Implementing the single/multiport tunable terahertz circularly polarized dielectric resonator antenna

Abstract

A tunable terahertz circularly-polarized dielectric resonator antenna is implemented and numerically studied. An aperture coupled terahertz rectangular dielectric resonator antenna operating with the fundamental magnetic dipole is designed. The modal field distribution is perturbed using the material-perturbation technique and the electric field vectors are aligned in the horizontal plane with their orthogonal components having quadrature phase difference between them. Consequently, the circular polarization is obtained in the operating passband. The proposed antenna provides the 10-dB impedance bandwidth of 12.94% (4.27–4.86 THz) and 3 dB axial ratio bandwidth of 3.77% (4.43–4.60 THz). Moreover, tunability is achieved by modulation in the chemical potential of graphene layer coated at the top of the dielectric resonator by applying an electrostatic bias voltage. In addition, antenna provides the gain of 6.45 dBic along with 98% radiation efficiency.

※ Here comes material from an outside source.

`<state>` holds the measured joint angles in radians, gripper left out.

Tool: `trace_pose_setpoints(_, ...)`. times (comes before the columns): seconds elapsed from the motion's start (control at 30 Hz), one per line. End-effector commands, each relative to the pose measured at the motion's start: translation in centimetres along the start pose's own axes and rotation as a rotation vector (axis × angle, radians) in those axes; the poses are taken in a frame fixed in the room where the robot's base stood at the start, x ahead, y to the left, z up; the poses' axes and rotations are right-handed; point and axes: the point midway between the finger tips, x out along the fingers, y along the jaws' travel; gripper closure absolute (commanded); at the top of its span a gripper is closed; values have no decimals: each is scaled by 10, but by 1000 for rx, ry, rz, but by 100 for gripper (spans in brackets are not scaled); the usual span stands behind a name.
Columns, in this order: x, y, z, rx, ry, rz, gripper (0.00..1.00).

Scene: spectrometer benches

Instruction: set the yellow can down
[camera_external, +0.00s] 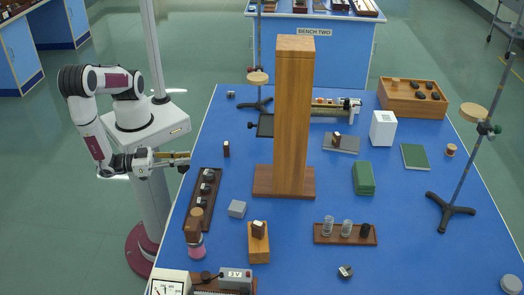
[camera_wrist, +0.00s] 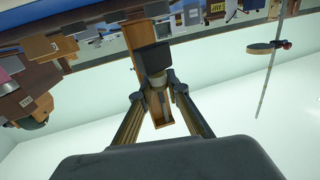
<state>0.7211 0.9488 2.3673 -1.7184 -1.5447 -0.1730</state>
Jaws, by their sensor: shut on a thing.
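My gripper (camera_external: 187,159) is at the left edge of the blue bench, above its top, pointing right. In the wrist view my gripper (camera_wrist: 158,88) has its fingertips on either side of a small cylinder, which I take as the yellow can (camera_wrist: 157,81). It looks pale tan there, and a dark square shape shows directly behind it. In the external view the can is too small to make out clearly at the fingertips. No other yellow can stands out on the bench.
A tall wooden tower (camera_external: 294,115) on a wide base stands mid-bench, right of my gripper. A dark rack (camera_external: 207,182) with several small items lies below and right of it. A small dark block (camera_external: 226,149) stands nearby. Bare blue surface (camera_external: 400,205) lies right of the tower.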

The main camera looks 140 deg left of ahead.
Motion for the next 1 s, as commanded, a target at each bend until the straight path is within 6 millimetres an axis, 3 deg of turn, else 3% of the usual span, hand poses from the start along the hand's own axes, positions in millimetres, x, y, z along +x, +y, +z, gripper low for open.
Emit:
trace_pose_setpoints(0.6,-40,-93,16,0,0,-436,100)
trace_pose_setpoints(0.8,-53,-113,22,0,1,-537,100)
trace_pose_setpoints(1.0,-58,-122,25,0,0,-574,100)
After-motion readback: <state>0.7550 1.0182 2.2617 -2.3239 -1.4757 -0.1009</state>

The proposed antenna can also be used for the implementation of multi-port wireless THz communication systems with the advantage of tunable CP response with impeccably high radiation performance parameters. A two-port multi input, multi output (MIMO) antenna is implemented with the usage of the proposed metal strip coated DR. This antenna provides high isolation between both the ports along with polarization response and pattern diversity with the acceptable value of MIMO performance parameters like envelop correlation coefficient and diversity gain.